Thank you for those kind remarks.  It does mean a lot to hear you say them.  Honestly, I have never had a difficult time hearing from those that disagree with my point of view.  It took me a very very long time for me to deal with being gay and learning to trust God above all others.  Why would it be easy for others who do not even have to deal with being gay to understand my journey with God.

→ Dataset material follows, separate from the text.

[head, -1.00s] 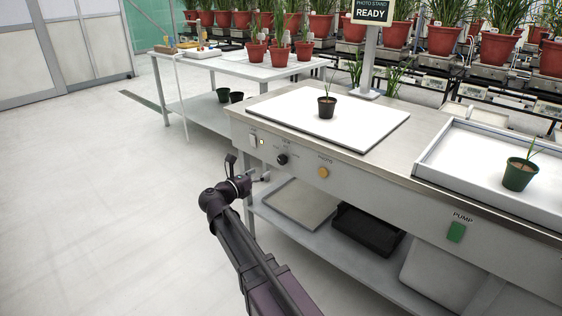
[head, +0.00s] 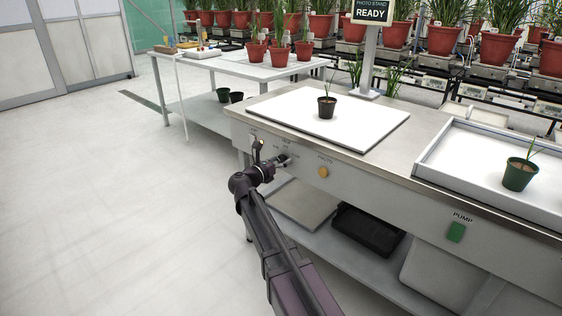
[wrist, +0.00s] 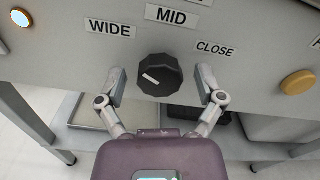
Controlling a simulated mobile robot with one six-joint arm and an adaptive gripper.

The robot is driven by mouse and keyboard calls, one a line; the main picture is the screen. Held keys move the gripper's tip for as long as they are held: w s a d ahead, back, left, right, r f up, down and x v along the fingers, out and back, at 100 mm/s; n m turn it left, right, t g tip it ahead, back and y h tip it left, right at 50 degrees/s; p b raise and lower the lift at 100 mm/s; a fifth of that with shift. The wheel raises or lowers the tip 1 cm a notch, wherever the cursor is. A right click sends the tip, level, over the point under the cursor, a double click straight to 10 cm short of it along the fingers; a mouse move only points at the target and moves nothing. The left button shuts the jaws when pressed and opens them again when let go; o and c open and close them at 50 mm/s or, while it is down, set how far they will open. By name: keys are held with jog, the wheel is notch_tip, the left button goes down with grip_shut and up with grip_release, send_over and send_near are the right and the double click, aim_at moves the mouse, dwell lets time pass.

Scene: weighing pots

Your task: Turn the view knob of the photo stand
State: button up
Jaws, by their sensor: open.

Yes I do see a lot of me in you and in every other person on this board that defends the Church at all costs.  I too find myself still defending the Church when those outside the Church attack some of it's beliefs, especially about some of the policies the Church have against the gay community.  I too undrestand that there are reasons and nuances that have brought those policies in existance.  Perhaps the Church will indeed, keep those policies in place forever.  And that is ok.  The Church does not have to be for everyone.  What is for everyone is the saving grace of Christ.  And that is more important than any policy.  And if there is no place in heaven for me and my partner, then I am also ok with that.  I have learned to trust my Redeemer.  I believe He has a place for me, somewhere.  And that is all that matters to me.  

"Look unto me in every thought, doubt not, fear not."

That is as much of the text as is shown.